§ WORK REQUIRED
Restate each line word for word. Leave out every picture.

§ DATA EXTRACT

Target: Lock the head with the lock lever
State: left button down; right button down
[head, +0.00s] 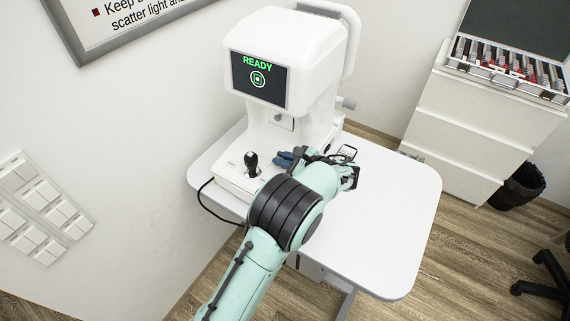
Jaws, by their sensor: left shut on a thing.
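A white eye-test machine with its head (290,55) on top stands on a white table (385,215). Its screen (259,79) shows a green "READY" and a round green symbol. A black joystick (251,164) stands on the front of its base. My left gripper (284,159) is at the right side of the base, right of the joystick, with dark blue fingers pointing left. It is shut on something small at the base, where the lock lever would be; fingers and arm hide the lever, so its position cannot be told. My right gripper is not in view.
A black cable (207,204) hangs from the base over the table's left edge. The table's right part is clear. A white drawer cabinet (470,120) with an open lens case (510,68) stands at the right, beside a black bin (519,186).

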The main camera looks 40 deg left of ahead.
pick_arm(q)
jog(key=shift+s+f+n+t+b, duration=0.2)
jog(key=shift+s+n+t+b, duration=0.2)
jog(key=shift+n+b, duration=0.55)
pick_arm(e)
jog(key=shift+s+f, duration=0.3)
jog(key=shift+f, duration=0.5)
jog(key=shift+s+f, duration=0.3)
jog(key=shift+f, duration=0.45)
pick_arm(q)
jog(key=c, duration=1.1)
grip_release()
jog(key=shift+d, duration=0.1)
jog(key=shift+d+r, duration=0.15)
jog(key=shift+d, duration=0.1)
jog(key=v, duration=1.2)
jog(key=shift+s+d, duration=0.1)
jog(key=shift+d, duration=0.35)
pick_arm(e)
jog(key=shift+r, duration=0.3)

§ ANSWER TO THIS EXERCISE
Target: Lock the head with the lock lever
State: left button down; right button down
[head, +0.00s] 
Jaws, by their sensor: left shut on a thing.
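A white eye-test machine with its head (290,55) on top stands on a white table (385,215). Its screen (259,79) shows a green "READY" and a round green symbol. A black joystick (251,164) stands on the front of its base. My left gripper (284,159) is at the right side of the base, right of the joystick, with dark blue fingers pointing left. It is shut on something small at the base, where the lock lever would be; fingers and arm hide the lever, so its position cannot be told. My right gripper is not in view.
A black cable (207,204) hangs from the base over the table's left edge. The table's right part is clear. A white drawer cabinet (470,120) with an open lens case (510,68) stands at the right, beside a black bin (519,186).

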The main camera looks 40 deg left of ahead.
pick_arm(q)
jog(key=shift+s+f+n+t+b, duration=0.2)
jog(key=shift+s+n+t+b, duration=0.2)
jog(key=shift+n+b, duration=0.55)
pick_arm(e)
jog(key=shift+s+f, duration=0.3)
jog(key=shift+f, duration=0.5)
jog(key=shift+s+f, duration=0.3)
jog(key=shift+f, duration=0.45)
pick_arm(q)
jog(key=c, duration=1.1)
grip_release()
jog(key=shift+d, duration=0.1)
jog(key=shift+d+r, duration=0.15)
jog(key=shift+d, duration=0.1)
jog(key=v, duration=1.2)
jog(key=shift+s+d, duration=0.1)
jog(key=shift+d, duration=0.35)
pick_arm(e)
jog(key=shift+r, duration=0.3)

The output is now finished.